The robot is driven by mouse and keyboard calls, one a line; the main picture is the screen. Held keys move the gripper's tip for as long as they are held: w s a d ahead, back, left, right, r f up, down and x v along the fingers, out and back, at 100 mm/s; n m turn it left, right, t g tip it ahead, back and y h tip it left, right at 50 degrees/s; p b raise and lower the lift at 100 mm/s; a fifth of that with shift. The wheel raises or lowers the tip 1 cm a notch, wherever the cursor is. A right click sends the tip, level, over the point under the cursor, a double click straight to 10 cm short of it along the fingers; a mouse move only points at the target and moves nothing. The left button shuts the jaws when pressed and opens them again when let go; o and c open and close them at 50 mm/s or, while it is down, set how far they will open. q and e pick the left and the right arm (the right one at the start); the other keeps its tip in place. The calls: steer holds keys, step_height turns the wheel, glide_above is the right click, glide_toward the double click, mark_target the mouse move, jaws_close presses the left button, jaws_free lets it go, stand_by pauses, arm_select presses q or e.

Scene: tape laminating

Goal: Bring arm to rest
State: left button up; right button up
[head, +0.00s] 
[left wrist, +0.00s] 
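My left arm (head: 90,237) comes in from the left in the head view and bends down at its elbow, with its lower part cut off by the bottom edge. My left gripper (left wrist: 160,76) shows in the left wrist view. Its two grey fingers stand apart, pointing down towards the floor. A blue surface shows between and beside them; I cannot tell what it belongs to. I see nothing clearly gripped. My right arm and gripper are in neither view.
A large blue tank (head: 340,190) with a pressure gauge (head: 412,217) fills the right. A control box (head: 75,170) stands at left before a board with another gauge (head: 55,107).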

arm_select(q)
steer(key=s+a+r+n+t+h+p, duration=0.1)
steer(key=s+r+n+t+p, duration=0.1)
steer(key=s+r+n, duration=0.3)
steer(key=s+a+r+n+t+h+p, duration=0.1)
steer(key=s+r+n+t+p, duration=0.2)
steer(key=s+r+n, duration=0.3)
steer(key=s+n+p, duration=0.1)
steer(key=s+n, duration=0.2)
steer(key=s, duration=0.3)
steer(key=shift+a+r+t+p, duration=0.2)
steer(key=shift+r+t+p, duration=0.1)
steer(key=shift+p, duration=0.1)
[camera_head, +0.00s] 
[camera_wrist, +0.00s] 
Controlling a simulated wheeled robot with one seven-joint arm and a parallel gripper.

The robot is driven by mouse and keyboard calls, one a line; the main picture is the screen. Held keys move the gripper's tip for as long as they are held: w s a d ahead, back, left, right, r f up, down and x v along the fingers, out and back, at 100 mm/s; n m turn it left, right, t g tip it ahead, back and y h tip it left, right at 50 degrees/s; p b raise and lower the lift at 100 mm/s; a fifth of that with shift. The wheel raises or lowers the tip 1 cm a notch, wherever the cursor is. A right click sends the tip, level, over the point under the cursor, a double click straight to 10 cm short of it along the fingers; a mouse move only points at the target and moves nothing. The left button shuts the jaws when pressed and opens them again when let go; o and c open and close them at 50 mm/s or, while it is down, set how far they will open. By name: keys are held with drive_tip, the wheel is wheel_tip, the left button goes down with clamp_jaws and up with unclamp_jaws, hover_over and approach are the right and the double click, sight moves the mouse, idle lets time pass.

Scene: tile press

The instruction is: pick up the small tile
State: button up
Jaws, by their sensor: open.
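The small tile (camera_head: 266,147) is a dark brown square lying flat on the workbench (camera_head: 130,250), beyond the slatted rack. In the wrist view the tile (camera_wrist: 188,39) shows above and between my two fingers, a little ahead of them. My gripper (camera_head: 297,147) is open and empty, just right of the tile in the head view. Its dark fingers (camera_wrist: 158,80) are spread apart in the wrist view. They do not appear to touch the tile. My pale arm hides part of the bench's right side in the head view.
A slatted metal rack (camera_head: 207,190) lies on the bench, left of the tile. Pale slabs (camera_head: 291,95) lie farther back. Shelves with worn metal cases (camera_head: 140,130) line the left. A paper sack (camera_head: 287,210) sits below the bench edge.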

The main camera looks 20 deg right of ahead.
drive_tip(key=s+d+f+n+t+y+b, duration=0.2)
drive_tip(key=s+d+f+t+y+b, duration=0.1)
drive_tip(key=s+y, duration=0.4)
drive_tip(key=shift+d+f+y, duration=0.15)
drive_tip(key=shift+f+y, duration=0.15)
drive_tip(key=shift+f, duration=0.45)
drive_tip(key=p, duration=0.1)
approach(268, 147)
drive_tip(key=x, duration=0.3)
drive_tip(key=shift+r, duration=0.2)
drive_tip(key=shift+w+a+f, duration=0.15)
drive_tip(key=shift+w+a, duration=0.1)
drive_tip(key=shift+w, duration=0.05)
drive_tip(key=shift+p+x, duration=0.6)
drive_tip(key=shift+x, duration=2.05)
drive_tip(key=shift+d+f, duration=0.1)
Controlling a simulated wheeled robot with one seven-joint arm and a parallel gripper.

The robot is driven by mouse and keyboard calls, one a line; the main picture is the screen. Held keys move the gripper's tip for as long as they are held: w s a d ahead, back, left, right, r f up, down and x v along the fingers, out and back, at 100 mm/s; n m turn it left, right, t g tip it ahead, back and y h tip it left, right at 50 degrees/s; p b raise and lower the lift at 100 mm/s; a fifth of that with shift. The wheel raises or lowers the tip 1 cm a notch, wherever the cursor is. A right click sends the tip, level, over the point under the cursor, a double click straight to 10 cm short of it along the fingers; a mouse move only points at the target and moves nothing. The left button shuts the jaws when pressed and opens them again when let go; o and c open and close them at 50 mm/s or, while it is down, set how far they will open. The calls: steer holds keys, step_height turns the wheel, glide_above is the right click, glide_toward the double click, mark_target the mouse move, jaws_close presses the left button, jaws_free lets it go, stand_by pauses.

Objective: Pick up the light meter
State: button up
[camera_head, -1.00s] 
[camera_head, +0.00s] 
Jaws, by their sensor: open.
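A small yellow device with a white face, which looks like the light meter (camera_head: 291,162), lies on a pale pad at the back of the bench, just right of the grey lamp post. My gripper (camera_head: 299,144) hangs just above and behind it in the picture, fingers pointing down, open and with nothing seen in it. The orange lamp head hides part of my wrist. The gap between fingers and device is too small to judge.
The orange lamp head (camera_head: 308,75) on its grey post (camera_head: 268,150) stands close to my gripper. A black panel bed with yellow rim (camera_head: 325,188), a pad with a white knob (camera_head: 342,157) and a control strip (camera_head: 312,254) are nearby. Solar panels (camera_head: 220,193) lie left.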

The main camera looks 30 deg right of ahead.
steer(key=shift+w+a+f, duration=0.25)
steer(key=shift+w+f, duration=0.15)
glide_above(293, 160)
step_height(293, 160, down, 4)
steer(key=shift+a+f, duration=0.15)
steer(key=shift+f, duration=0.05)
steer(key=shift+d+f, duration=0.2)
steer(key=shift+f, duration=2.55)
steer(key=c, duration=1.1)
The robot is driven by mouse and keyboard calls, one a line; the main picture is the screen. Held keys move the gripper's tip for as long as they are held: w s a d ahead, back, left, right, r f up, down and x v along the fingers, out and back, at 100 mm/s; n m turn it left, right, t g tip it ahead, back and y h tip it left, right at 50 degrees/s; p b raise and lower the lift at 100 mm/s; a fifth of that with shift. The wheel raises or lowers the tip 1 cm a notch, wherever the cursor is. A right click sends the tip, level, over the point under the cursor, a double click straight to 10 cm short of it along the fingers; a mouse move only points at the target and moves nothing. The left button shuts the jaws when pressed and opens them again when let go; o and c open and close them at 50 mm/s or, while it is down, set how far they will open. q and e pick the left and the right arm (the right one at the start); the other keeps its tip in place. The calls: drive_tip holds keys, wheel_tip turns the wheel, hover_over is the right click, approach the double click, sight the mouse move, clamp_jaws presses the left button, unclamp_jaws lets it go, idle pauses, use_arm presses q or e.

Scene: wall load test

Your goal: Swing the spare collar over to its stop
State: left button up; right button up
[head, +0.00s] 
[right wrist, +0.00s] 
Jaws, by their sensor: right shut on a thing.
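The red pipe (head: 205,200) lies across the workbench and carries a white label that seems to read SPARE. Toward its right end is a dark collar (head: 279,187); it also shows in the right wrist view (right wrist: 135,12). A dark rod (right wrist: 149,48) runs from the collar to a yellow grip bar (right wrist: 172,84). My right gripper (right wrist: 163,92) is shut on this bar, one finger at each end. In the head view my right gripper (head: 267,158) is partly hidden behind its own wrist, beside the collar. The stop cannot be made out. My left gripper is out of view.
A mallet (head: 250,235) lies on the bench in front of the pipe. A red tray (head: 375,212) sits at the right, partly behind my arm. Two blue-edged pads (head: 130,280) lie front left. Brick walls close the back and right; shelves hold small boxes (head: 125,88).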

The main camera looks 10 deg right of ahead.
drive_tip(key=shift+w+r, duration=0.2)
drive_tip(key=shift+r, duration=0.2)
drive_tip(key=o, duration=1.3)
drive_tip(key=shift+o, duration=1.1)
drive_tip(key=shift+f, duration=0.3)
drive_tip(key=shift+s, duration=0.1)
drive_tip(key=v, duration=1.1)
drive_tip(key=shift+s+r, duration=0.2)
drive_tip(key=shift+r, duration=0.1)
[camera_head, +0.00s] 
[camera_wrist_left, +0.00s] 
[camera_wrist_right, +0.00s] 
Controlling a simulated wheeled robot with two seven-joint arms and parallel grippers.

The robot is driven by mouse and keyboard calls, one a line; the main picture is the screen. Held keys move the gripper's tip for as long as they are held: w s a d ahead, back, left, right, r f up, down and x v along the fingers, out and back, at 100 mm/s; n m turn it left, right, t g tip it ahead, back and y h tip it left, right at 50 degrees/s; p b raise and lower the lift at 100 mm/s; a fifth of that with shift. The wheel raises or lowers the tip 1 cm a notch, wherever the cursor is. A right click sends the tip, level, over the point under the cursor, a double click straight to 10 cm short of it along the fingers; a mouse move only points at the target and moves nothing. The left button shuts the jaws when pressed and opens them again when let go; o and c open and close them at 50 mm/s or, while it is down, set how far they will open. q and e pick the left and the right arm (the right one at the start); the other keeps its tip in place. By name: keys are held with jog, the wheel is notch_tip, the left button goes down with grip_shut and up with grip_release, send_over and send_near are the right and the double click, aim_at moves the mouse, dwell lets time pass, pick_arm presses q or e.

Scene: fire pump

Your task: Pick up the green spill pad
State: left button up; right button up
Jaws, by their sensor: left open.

####################

**WHAT IS NEEDED**: Retype the entries above exactly, but only from the line containing "[camera_wrist_left, +0.00s]" through the line containing "Controlling a simulated wheeled robot with two", both included.

**THE RESULT**:
[camera_wrist_left, +0.00s] 
[camera_wrist_right, +0.00s] 
Controlling a simulated wheeled robot with two seven-joint arms and parallel grippers.

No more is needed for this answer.